Las primeras lluvias por S. Miguel
Las tardes de lluvia como las de hoy, que te advierten y te preparan para la entrada del otoño, en muchas ocasiones te invitan al recogimiento, a la nostalgia de aquellos últimos días de septiembre, cuando ya se daba por terminada la vendimia, y los carros cargados de banastas con racimos de uva, que chorreaban el dulce néctar de la montúa, de la bolba o moscatel que se estrujaban por el camino con el monótono traqueteo de las ruedas de madera de llantas de radios toscos que salían de un eje voluminoso, a los que sujetaba una circunferencia metálica, y a los que los campesinos, apostados a los contrafuertes de la iglesia, saludaban con un indisimulado alborozo, ya conocedores del destino de aquella carga que se convertiría en una apreciada pitarra, imprescindible para el regocijo y el alivio de la menesterosa vida iba a proporcionarles, una vez que fueran pisadas, trasegadas y fermentadas en los tinajas de barro, que una vez se compraron en el horno de tinajas, que en aquellos años de tu niñez y juventud se fabricaban en la tinajera de Castuera…, sin omitir el recuerdo a las mujeres vendimiadoras que regresaban acoquinadas del duro quehacer, encorvadas abrazando a las suculentas cepas como si fueran furtivas amantes, que alumbraban de colorido con sus pañuelos de abigarrados colores sobre sus ocultas y morenas melenas, y cuya luz competía con el dorado atardecer del ocaso de septiembre, a las que los ojos voluptuosos de lugareños indolentes dedicaban un lujurioso deseo.

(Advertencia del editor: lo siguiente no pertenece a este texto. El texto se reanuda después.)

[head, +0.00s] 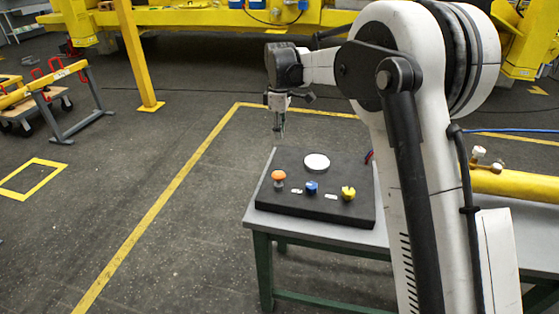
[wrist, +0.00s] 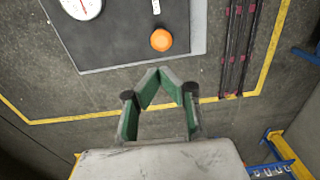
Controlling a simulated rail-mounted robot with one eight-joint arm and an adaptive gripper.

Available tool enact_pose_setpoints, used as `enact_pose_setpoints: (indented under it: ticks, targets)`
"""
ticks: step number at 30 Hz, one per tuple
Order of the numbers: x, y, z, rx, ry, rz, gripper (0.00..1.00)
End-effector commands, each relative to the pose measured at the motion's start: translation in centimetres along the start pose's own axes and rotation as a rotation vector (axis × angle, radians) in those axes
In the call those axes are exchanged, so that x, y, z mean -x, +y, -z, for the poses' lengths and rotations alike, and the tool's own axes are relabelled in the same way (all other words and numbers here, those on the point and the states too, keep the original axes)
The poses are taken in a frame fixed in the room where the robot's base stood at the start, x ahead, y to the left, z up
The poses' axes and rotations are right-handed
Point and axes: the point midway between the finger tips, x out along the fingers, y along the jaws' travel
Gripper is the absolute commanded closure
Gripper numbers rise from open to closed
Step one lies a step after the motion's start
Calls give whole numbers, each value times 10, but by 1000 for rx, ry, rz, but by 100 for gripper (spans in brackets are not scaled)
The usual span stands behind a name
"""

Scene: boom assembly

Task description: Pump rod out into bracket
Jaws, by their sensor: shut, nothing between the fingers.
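A dark control panel (head: 320,215) lies on the grey table, with an orange knob (head: 278,176), a blue knob (head: 311,187), a yellow knob (head: 348,192) and a round white gauge (head: 316,162). My gripper (head: 279,134) points down above the floor just past the panel's far left corner, touching nothing. In the wrist view my gripper (wrist: 162,74) has its green fingers drawn together, empty, with the orange knob (wrist: 161,40) ahead of the tips. A yellow cylinder (head: 515,184) lies on the table's right part, partly behind my arm. I cannot make out a rod or bracket.
The grey table (head: 258,205) stands on green legs; my arm hides much of it. Yellow lines (head: 165,190) mark the floor, which is clear left of the table. A yellow post (head: 136,60) and a barrier stand further back.

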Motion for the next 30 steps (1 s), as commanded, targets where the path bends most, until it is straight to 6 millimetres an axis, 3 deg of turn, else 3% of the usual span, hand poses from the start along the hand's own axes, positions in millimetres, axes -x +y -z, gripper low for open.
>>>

Las cortinas de las primeras lluvias de otoño las recibían con un especial
júbilo los labriegos, que de pie al resguardo de la fachada del casino del pueblo, en cuya sonrisa se percibía la alegría que el pronóstico de aquella sementera anticipada iba a propiciarles seguridad y confianza en la abundante cosecha de aceitunas, y la prosperidad que a la postre iba a acarrearles la próxima recolección de cereales, y el significante ahorro en pienso para el ganado la aparición de la hierba prístina de otoño.
En aquellas tardes de lluvia se solía consumir más vino de lo habitual en el bar de Andrés o la taberna de Piti, dando por descontado los labradores que la cosecha iba a ser abundante, cuya atmósfera de humo de picadura envolvía las risas y el vociferio de aquellos labriegos como expresión de una bien trabajada felicidad.
Ya por entonces, el aire húmedo cargado de aroma de heno mojado hinchaba los pulmones de los labriegos que consumían pitillo de la marca Celta o Ideales tras pitillo, como si quisieran aliviar la pureza del aire de poniente, al tiempo que inconscientes percibían el batiburrillo de los vencejos que revoloteaban alrededor del campanario en inigualable harmonía con la lluvia y el viento ábrego del sur.
Y en sus humildes aposentos, las mujeres se acicalaban a propósito para recibir en sus brazos al reposo del guerrero.